[start]

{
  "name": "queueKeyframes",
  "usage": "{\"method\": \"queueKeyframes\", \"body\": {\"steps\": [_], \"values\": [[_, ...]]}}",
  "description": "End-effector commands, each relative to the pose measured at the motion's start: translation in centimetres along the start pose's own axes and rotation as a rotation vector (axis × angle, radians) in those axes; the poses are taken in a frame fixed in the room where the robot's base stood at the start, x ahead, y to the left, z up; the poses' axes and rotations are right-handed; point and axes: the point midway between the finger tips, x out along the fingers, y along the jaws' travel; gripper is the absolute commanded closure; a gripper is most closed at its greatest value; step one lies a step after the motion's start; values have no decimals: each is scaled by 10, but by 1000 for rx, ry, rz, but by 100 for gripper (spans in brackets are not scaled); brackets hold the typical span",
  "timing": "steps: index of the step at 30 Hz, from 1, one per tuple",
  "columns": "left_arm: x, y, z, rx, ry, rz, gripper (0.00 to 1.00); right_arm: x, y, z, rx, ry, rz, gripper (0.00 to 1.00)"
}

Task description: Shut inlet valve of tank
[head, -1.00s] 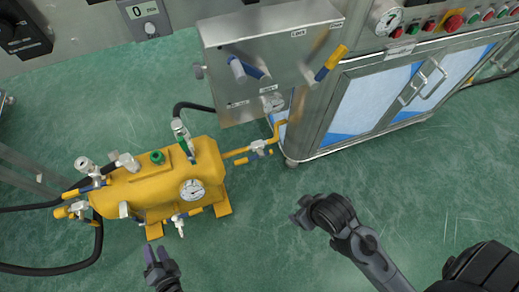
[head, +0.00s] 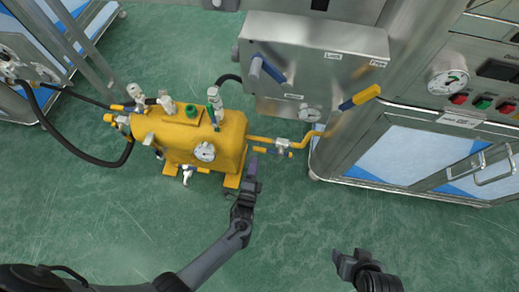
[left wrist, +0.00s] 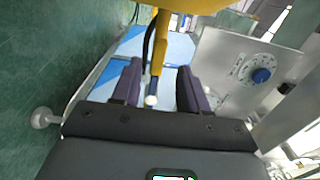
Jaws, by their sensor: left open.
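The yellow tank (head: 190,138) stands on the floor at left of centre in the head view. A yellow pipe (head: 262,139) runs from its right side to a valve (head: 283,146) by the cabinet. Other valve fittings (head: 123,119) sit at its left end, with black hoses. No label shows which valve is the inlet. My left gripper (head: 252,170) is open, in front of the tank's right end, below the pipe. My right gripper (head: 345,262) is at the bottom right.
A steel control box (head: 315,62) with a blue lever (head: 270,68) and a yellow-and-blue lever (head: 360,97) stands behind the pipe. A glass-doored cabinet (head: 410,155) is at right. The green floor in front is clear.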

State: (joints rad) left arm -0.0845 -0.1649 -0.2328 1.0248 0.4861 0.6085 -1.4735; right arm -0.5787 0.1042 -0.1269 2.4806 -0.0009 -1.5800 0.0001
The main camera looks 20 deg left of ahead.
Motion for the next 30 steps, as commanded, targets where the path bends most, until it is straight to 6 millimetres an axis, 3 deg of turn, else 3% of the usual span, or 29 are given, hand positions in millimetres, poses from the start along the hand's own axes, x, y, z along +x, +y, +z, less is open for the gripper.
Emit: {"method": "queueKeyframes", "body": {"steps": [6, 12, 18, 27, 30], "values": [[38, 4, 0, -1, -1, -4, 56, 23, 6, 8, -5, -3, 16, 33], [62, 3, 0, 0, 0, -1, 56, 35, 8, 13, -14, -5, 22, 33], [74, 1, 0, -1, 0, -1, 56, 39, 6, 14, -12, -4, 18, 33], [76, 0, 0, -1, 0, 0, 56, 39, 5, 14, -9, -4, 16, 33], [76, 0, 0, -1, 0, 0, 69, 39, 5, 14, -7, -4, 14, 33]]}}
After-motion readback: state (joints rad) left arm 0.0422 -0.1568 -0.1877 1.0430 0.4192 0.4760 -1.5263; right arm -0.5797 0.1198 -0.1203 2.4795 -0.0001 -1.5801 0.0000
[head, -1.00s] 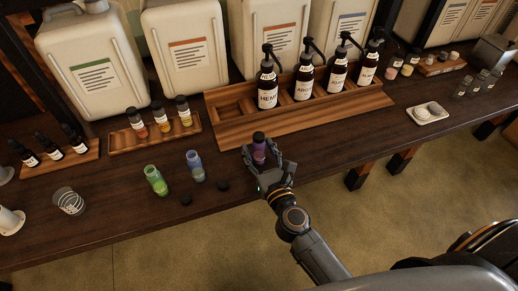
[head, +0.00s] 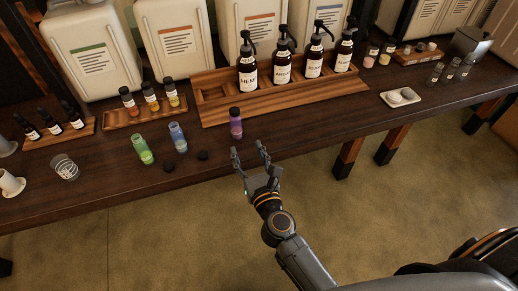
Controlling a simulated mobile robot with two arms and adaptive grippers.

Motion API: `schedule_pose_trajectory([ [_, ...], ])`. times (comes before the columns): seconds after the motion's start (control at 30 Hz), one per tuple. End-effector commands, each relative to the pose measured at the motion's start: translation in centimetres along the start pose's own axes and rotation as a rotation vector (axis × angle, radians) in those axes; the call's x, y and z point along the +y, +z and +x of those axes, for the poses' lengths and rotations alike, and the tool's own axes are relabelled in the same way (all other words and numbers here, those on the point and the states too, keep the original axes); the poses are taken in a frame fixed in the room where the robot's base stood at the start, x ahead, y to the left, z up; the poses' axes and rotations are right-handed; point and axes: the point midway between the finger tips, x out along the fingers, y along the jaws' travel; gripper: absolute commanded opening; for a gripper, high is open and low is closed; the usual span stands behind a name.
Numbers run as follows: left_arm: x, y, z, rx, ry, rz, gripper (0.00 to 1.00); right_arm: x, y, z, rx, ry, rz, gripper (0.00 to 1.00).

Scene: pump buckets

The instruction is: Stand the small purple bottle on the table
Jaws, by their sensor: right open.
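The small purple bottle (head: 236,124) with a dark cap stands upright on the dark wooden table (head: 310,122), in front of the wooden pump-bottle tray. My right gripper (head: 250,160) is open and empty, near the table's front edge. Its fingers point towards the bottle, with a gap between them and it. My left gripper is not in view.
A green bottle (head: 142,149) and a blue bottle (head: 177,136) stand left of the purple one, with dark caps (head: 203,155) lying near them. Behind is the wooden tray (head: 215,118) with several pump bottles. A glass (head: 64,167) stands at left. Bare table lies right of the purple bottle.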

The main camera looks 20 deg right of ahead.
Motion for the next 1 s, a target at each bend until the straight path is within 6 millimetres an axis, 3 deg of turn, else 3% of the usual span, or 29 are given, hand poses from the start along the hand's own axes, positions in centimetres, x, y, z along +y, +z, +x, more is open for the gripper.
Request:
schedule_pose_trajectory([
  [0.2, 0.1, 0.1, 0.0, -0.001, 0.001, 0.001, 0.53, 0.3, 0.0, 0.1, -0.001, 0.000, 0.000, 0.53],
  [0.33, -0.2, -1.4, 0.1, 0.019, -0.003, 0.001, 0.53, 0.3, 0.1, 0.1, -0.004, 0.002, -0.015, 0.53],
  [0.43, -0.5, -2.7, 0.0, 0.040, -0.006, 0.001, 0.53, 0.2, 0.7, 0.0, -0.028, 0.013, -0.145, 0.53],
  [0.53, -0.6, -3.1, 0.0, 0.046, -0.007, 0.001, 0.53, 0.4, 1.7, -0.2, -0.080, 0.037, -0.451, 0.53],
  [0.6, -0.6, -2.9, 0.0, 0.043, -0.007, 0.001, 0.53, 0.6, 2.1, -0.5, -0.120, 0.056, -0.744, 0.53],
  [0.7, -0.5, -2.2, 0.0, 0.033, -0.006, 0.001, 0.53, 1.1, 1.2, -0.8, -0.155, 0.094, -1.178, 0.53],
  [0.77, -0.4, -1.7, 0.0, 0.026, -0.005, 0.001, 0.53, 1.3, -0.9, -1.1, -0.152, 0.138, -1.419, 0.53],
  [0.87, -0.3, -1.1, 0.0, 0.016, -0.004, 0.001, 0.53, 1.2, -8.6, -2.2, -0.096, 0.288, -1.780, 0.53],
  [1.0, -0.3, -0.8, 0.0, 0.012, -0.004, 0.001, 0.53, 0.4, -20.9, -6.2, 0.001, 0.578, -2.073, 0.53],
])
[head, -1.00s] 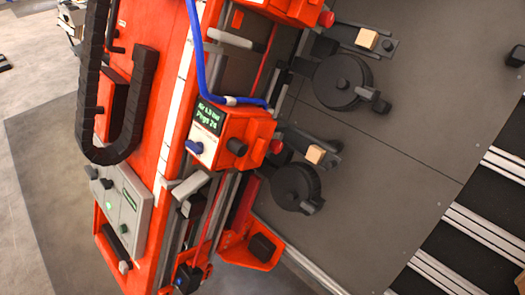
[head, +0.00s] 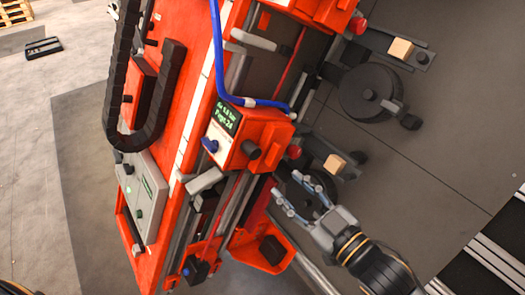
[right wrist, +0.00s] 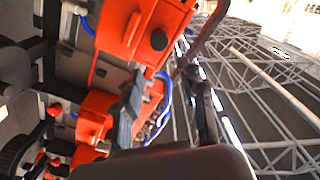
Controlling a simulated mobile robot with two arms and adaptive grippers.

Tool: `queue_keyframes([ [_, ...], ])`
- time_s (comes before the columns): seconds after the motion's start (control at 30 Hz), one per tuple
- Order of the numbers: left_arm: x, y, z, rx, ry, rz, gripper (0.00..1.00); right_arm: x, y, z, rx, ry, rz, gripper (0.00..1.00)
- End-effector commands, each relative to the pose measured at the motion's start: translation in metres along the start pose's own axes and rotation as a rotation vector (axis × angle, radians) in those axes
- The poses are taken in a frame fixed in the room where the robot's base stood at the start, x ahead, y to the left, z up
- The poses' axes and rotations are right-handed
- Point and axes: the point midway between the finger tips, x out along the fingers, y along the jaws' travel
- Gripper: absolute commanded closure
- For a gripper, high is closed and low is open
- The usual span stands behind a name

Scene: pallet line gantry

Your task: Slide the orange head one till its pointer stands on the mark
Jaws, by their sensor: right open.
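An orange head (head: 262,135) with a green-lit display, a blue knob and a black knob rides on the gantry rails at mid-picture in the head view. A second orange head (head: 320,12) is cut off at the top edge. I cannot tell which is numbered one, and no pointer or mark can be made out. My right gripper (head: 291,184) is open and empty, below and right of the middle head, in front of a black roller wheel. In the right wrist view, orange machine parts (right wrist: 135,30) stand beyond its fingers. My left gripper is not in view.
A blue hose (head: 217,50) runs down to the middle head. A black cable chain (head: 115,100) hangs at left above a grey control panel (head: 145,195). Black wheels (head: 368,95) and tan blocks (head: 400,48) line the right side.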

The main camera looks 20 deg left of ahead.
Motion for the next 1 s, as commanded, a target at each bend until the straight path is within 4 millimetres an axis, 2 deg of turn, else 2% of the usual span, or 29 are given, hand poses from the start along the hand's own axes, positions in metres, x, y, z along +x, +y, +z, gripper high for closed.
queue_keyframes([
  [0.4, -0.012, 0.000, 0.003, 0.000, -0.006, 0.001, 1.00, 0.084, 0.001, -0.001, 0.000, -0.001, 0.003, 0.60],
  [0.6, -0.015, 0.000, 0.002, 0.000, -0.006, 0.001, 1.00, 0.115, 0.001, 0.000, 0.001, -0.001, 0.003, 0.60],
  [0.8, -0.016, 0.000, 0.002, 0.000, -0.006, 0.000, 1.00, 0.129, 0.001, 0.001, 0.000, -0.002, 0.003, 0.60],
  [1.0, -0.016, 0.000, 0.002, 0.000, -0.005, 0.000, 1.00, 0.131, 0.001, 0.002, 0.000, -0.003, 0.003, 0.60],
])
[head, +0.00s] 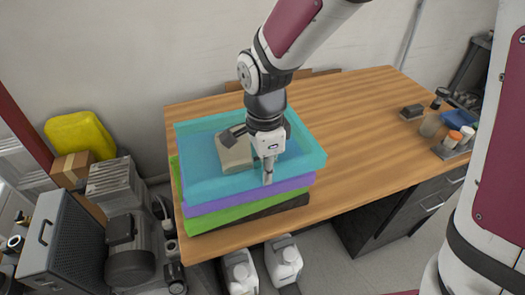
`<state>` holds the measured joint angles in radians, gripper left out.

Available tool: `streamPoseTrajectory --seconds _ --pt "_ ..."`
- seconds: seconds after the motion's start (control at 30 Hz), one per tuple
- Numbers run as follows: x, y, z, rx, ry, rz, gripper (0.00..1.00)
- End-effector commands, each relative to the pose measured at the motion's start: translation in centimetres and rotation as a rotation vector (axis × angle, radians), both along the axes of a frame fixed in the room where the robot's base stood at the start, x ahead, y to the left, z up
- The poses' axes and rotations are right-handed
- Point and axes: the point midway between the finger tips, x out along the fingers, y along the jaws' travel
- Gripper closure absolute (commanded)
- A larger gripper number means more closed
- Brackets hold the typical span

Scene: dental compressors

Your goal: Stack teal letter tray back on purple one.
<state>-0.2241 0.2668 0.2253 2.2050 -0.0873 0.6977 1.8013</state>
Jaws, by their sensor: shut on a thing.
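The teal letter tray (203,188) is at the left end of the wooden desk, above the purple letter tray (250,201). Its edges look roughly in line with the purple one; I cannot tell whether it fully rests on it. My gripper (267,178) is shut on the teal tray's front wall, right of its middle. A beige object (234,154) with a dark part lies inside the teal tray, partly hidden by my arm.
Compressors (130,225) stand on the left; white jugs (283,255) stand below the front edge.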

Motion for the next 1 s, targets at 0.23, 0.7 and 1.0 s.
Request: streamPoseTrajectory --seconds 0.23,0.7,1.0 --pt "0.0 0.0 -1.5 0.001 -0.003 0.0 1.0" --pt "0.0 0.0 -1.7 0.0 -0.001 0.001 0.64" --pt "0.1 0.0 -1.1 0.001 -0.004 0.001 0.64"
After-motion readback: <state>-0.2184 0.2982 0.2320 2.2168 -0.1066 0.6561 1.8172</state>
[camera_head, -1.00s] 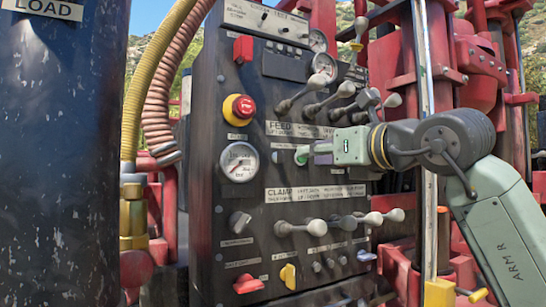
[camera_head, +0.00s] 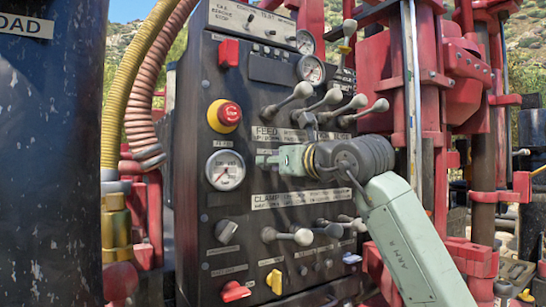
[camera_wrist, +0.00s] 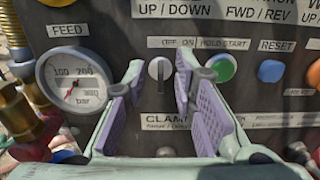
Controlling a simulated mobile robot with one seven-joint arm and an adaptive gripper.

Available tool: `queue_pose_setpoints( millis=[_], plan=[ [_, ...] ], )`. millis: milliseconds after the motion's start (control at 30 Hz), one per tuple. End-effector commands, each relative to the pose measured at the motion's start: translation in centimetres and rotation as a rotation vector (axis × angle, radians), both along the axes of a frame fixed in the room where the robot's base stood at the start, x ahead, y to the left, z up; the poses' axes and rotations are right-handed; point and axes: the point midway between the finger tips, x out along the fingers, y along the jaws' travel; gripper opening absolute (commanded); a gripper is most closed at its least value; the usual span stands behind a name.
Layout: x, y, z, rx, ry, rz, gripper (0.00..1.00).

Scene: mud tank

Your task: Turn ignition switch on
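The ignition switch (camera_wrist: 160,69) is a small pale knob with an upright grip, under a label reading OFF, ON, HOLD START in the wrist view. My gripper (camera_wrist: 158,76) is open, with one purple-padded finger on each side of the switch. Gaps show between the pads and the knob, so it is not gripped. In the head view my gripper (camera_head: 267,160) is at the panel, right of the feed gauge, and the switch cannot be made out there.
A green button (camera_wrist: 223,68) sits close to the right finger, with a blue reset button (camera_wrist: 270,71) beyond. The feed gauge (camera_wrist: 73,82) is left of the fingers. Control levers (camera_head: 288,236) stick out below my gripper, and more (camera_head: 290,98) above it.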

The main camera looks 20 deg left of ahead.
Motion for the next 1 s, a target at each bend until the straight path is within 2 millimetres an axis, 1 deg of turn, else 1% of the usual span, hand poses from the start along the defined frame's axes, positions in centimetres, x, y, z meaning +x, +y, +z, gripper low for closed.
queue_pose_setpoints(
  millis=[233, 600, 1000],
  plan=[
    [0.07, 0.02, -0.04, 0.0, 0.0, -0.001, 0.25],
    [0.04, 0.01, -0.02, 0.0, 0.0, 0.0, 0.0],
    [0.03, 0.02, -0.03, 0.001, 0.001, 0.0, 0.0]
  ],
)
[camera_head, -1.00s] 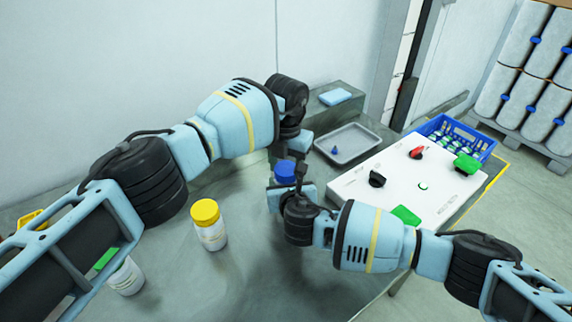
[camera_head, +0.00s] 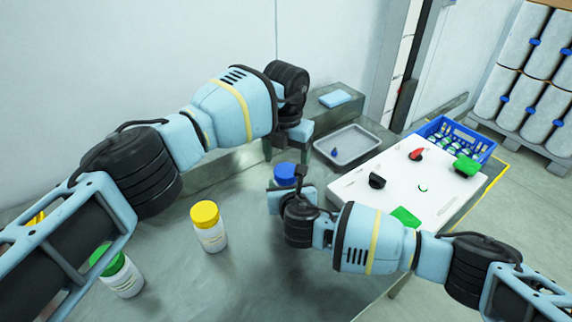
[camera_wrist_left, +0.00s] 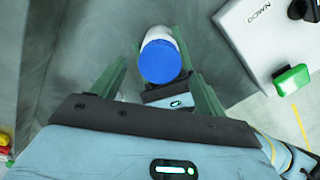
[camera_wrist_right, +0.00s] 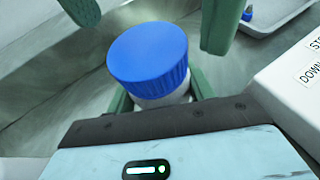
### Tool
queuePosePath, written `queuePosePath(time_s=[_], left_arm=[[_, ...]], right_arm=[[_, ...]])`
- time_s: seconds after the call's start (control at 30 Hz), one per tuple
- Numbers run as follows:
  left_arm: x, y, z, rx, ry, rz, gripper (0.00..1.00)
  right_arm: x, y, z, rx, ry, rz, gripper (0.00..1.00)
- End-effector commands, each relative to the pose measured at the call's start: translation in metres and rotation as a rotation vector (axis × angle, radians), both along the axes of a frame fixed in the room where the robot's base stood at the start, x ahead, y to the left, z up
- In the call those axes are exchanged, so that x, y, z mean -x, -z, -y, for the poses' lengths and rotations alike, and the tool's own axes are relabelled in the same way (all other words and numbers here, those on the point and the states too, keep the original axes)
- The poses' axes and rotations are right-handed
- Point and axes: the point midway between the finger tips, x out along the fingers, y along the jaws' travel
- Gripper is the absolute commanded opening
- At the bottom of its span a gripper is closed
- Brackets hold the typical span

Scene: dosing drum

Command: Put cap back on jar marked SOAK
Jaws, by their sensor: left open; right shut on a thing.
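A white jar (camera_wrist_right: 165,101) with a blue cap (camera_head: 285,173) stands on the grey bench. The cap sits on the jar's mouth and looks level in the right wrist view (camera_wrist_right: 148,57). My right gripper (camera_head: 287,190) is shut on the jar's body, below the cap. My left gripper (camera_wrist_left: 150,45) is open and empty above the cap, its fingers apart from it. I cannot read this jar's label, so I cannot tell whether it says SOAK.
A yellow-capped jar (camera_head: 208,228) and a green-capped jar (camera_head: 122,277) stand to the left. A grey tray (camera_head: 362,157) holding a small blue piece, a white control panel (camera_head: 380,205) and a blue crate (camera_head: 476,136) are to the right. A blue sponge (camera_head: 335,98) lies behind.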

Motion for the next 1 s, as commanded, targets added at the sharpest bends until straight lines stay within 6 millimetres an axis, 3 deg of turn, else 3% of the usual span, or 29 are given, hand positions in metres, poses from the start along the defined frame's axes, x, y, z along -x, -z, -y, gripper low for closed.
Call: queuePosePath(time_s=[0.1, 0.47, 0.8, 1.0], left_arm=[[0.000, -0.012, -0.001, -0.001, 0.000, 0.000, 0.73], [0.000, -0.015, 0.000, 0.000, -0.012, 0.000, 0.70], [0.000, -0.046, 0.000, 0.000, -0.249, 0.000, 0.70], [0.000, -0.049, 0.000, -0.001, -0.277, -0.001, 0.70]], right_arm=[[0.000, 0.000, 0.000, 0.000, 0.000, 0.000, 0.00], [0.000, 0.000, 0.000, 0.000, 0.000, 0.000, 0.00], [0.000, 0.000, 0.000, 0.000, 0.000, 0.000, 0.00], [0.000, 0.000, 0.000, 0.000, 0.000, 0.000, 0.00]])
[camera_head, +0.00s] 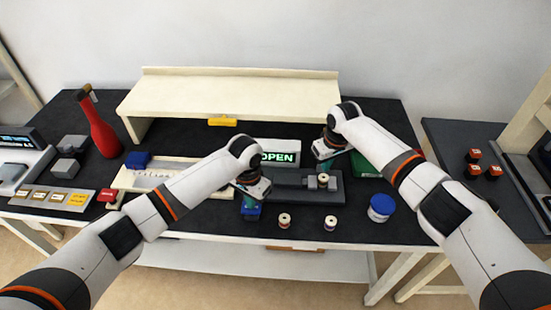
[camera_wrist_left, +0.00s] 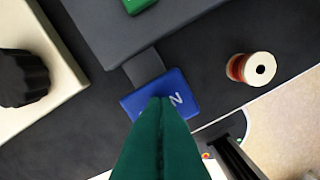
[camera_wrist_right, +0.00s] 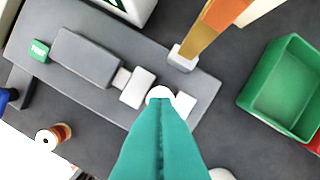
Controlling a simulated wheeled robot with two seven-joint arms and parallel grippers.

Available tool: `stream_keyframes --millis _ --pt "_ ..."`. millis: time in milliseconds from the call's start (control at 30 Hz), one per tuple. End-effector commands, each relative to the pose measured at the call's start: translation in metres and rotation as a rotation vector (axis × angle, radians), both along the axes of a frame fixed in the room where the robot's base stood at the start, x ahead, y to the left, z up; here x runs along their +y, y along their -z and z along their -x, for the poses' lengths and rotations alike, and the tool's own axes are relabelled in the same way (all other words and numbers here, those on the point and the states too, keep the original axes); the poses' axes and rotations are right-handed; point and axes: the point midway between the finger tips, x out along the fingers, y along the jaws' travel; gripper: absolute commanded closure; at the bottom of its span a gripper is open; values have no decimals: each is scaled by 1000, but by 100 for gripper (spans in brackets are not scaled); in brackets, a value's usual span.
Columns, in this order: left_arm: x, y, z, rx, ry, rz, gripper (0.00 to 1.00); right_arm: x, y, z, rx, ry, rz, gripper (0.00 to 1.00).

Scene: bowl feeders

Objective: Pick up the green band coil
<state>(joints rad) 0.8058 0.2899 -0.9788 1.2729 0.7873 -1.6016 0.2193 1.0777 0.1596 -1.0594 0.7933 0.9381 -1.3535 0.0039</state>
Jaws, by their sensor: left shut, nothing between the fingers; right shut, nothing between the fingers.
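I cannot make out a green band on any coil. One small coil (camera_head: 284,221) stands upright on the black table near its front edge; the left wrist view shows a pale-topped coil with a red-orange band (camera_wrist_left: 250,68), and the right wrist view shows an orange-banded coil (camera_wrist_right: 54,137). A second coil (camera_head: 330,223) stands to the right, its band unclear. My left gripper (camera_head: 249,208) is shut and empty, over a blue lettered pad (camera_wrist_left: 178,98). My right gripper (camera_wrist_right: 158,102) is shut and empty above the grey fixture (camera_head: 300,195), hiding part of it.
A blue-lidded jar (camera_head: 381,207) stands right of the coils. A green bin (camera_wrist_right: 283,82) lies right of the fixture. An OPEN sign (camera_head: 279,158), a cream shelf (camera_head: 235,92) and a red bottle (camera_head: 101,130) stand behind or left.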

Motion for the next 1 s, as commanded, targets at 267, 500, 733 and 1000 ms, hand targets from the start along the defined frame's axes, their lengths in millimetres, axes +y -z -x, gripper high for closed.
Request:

[end]

:: The problem ::
Set out exactly the run of lines that begins at the line holding "Motion for the next 1 s, as commanded, targets at" and ends at the last line of the data.

:: Answer to the task ::
Motion for the next 1 s, as commanded, targets at 267, 500, 733 and 1000 ms, hand targets from the start along the defined frame's axes, their lengths in millimetres, axes +y -z -x, gripper high for closed.
Request:

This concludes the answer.